Repeat exactly, and only, the lines below starting at the line that contains "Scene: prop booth" and ending at the line that contains "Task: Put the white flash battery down", inclusive of both.

» SUPPLIED INFORMATION
===

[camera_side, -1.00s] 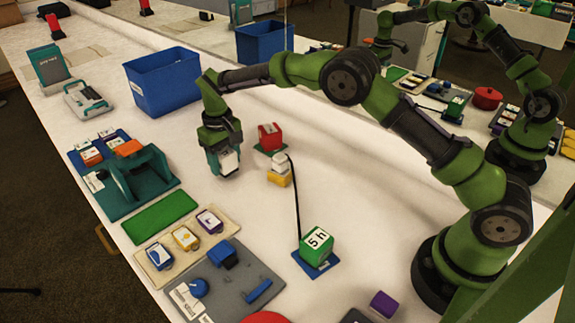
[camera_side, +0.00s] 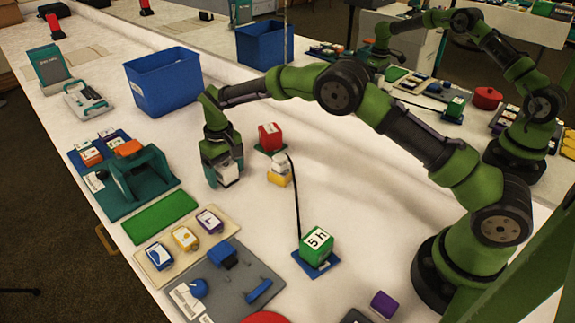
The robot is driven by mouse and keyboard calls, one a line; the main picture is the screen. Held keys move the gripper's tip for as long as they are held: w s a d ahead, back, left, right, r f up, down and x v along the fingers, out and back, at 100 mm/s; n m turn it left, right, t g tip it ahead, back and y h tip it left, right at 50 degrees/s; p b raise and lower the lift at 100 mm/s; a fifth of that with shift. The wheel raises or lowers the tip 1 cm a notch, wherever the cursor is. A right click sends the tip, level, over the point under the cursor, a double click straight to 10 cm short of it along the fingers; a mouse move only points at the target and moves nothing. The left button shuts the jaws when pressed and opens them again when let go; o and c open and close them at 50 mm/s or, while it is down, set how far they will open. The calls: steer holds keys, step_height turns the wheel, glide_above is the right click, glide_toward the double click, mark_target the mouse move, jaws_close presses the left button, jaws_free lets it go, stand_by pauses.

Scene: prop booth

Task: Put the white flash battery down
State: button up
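My gripper (camera_side: 224,173) is low over the white table, left of the red block and the yellow-and-white block. A white block (camera_side: 229,176), which looks like the white flash battery, sits between its fingers. The fingers appear shut on it. The block's underside is at or just above the table; I cannot tell whether it touches. The fingers hide much of it.
A red block (camera_side: 270,137) and a yellow-and-white block (camera_side: 279,172) stand close by on the right. A thin dark cable rises from the green "5 h" block (camera_side: 316,241). A teal stand (camera_side: 142,175), green mat (camera_side: 160,216) and blue bin (camera_side: 164,83) lie left.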

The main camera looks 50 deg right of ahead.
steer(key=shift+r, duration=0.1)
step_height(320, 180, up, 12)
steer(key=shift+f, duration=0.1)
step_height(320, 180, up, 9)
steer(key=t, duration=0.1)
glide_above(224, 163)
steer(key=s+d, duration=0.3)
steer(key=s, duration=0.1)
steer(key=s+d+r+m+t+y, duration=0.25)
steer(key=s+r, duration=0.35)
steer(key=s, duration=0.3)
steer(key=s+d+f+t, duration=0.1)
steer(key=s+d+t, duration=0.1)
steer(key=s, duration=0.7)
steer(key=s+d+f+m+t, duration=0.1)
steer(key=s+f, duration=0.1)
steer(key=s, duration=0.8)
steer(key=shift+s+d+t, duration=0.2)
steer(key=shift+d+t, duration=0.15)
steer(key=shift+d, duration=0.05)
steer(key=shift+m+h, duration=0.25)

===

» ANSWER TO THE TASK
Scene: prop booth

Task: Put the white flash battery down

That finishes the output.